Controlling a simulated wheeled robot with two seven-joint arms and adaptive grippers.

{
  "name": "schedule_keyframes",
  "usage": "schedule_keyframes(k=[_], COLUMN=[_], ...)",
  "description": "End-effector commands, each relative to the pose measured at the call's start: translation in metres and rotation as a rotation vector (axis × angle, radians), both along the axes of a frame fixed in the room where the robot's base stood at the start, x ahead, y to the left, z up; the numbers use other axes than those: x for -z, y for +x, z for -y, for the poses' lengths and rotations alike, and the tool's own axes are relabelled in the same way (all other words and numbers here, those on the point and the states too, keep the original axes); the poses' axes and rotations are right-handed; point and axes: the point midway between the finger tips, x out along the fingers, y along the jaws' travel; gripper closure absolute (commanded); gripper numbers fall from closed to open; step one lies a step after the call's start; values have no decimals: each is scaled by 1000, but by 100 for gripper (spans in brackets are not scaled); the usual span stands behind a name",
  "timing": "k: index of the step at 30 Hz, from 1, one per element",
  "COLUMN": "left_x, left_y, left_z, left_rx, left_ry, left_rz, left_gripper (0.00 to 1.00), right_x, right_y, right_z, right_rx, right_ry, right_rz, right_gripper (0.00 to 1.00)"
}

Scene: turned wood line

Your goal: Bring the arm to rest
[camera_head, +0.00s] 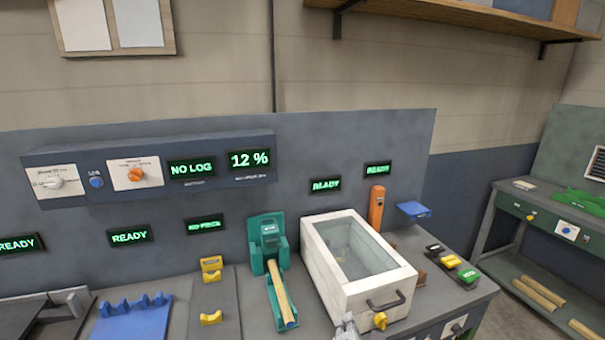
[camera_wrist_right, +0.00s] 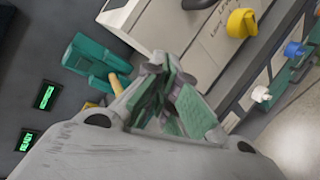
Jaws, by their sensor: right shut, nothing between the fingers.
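My right gripper (camera_head: 347,326) shows at the bottom edge of the head view, in front of the white box with the glass lid (camera_head: 352,292). Only its tip end is in that picture; the rest of the arm is out of frame. In the right wrist view my right gripper (camera_wrist_right: 162,72) is shut with nothing between its fingers. The white box's front also shows there, with its yellow knob (camera_wrist_right: 242,22). My left gripper is in neither view.
A green fixture (camera_head: 268,245) holds a wooden rod (camera_head: 281,290) left of the box. A blue notched rack (camera_head: 132,318) and yellow holders (camera_head: 211,318) stand farther left. A panel (camera_head: 150,170) runs behind. Another bench (camera_head: 545,235) stands far right.

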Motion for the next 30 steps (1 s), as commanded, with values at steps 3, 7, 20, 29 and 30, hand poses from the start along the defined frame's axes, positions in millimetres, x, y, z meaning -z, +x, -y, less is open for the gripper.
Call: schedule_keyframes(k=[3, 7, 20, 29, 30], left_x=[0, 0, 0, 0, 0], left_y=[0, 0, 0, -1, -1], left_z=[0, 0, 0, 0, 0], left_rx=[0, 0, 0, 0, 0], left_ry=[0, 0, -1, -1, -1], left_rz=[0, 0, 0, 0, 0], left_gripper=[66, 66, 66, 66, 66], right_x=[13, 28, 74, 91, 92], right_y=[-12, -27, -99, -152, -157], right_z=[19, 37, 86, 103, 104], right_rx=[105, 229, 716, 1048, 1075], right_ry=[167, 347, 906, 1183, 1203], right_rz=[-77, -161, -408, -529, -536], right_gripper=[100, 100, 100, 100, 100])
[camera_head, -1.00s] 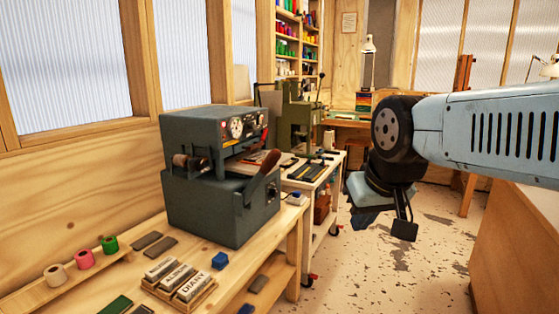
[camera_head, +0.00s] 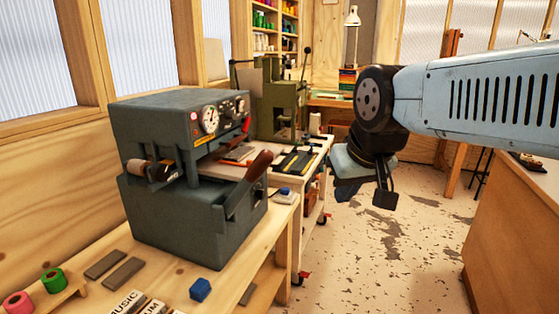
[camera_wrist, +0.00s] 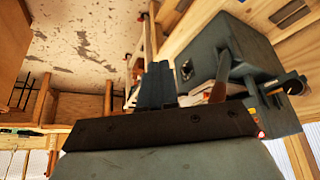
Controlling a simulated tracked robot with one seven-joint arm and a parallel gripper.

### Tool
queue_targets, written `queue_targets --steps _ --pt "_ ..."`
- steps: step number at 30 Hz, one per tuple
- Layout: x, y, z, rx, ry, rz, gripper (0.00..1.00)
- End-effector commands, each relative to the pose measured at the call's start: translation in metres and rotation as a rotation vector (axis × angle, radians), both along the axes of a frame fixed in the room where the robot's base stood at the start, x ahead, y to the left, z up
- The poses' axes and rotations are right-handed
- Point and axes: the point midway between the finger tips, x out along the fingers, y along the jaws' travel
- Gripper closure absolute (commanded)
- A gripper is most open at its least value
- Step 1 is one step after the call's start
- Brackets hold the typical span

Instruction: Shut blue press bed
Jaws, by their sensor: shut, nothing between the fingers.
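The blue-grey press (camera_head: 190,217) stands on the wooden bench at left, with dials on its upper head. Its bed (camera_head: 225,169) shows as a pale, flat strip in the gap between head and base; how far out it sits is hard to tell. A red-brown handle (camera_head: 259,165) rises at its right side. My gripper (camera_head: 347,190) hangs shut and empty in the air, right of the press and well apart from it. In the wrist view, my shut fingers (camera_wrist: 158,85) show in front of the press (camera_wrist: 225,60), which appears upside down.
A green machine (camera_head: 283,105) and a white cart (camera_head: 300,158) stand behind the press. A blue block (camera_head: 200,290), grey bars (camera_head: 105,265) and foil rolls (camera_head: 54,280) lie on the bench. Open floor (camera_head: 380,250) lies right of the bench, before a wooden counter (camera_head: 515,230).

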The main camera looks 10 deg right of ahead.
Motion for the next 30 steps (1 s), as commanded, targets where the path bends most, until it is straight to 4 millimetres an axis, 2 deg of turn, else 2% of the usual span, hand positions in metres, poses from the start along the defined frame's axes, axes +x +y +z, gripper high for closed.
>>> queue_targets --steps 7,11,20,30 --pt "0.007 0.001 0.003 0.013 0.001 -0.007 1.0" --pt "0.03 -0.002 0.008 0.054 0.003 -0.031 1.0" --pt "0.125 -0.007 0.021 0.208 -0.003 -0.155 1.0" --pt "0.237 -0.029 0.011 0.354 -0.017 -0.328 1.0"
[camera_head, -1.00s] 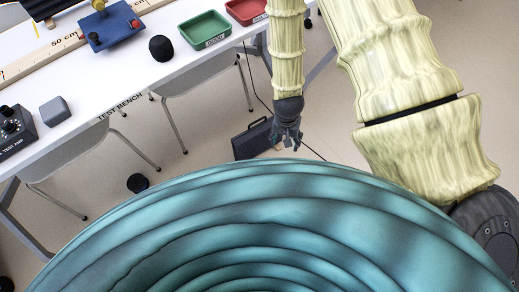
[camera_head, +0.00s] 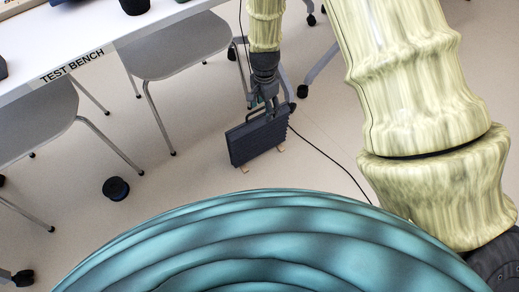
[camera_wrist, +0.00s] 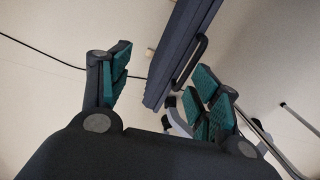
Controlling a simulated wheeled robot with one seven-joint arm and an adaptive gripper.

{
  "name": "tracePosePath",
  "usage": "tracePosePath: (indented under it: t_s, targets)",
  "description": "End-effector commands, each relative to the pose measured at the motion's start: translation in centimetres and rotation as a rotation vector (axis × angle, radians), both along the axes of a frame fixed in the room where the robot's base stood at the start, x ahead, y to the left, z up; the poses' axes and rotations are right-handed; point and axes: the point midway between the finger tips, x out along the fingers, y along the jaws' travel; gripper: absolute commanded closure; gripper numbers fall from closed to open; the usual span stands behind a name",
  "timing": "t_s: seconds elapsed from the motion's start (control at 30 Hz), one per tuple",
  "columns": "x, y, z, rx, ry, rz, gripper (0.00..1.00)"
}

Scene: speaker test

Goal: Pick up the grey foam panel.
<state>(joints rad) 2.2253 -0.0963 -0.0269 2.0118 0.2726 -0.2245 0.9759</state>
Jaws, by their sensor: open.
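The dark grey foam panel (camera_head: 258,142) stands upright on the floor on small light feet, with a dark handle along its top. My gripper (camera_head: 268,106) points down at the panel's top edge in the head view and is open. In the wrist view, the panel (camera_wrist: 177,62) shows between the spread fingers of my gripper (camera_wrist: 163,70), closer to the right finger, beside which the handle (camera_wrist: 195,60) lies. I cannot tell whether a finger touches it. The lower part of the panel is outside the gripper.
The white test bench (camera_head: 95,30) is at the upper left, with grey chairs (camera_head: 172,48) under its edge. A black cable (camera_head: 328,158) runs over the floor right of the panel. A small black round object (camera_head: 116,188) lies on the floor at the left. The floor between is clear.

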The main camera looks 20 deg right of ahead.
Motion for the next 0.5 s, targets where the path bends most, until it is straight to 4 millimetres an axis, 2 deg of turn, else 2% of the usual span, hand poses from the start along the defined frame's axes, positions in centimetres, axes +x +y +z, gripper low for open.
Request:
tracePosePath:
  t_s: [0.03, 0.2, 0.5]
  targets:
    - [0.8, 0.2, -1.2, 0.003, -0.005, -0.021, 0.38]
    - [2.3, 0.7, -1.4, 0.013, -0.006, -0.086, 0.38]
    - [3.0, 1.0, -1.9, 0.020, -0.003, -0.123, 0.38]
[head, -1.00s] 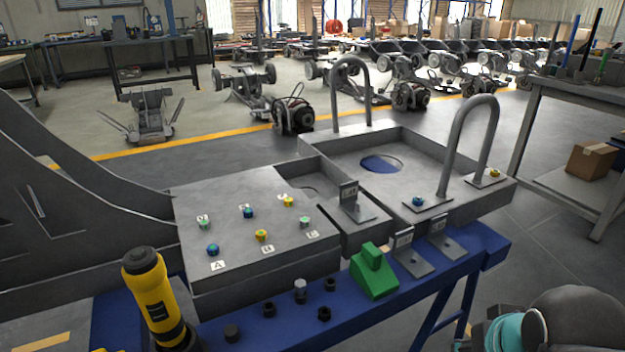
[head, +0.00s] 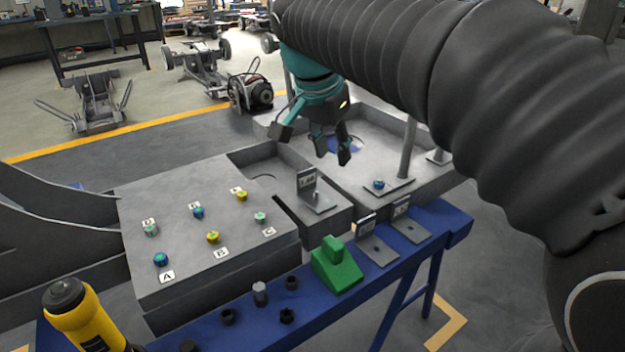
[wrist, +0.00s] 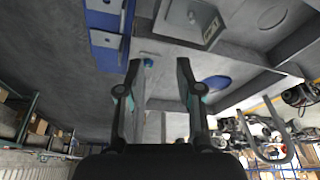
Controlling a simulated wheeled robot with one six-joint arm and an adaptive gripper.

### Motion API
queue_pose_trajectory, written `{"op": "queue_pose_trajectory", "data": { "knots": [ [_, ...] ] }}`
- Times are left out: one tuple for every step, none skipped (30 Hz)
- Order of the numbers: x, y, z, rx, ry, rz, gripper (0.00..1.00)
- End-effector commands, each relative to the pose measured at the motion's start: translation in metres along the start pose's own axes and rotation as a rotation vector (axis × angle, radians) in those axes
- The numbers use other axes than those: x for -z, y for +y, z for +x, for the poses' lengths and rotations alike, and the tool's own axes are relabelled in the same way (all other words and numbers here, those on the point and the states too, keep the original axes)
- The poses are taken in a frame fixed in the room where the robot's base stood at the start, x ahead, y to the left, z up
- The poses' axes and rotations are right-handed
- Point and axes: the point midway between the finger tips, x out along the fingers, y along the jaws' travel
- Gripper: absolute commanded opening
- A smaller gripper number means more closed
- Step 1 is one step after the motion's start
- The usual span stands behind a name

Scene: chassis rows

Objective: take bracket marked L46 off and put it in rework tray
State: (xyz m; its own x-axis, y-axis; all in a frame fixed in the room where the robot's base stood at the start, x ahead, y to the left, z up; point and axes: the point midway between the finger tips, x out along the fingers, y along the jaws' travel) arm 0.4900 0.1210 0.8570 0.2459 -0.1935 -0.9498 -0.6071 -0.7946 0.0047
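A grey upright bracket (head: 307,187) with a pale tag stands on the narrow ledge at the middle of the grey chassis; its tag is too small to read for certain. It also shows at the top of the wrist view (wrist: 187,17). Two more tagged brackets, one (head: 376,250) and another (head: 411,229), rest on the blue bench. I cannot read L46 on any tag. My gripper (head: 315,144) is open and empty above the chassis, beyond the ledge bracket and apart from it; its spread fingers also show in the wrist view (wrist: 164,68). I cannot make out a rework tray.
A green block (head: 337,268) and several dark nuts stand on the blue bench (head: 245,333). A yellow tool (head: 83,318) stands at the lower left. Coloured fasteners with letter labels dot the chassis plate (head: 170,205).

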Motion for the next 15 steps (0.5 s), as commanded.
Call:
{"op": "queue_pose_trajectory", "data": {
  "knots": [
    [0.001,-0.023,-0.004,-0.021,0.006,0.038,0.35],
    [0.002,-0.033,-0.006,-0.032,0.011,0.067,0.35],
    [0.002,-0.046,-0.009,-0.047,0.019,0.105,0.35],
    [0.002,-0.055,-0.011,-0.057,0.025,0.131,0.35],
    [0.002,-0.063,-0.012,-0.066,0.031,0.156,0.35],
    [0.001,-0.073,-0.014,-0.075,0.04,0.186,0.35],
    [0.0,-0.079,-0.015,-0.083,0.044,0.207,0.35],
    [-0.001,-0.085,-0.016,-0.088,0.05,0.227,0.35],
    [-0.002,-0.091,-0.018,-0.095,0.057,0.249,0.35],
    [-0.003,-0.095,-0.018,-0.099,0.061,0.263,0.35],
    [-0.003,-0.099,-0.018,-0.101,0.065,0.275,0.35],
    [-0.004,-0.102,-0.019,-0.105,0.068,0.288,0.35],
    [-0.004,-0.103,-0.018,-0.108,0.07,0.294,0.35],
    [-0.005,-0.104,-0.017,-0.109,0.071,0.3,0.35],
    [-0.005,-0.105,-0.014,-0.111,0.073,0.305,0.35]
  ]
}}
━━━━━━━━━━━━━━━━━━━━
Exercise requirements — Scan the material and collect every line that contains "centimetres".

Full response —
  "description": "End-effector commands, each relative to the pose measured at the motion's start: translation in centimetres and rotation as a rotation vector (axis × angle, radians), both along the axes of a frame fixed in the room where the robot's base stood at the start, x ahead, y to the left, z up; the poses' axes and rotations are right-handed; point and axes: the point midway between the finger tips, x out along the fingers, y along the jaws' travel; gripper: absolute commanded closure; gripper numbers fall from closed to open; the usual span stands behind a name",
Motion for the next 0.5 s, targets where the path bends most, until it is straight to 4 millimetres an axis, 2 deg of turn, else 2% of the usual span, hand poses from the start along the defined frame's axes, positions in centimetres, axes +x +y +z, gripper low for open.

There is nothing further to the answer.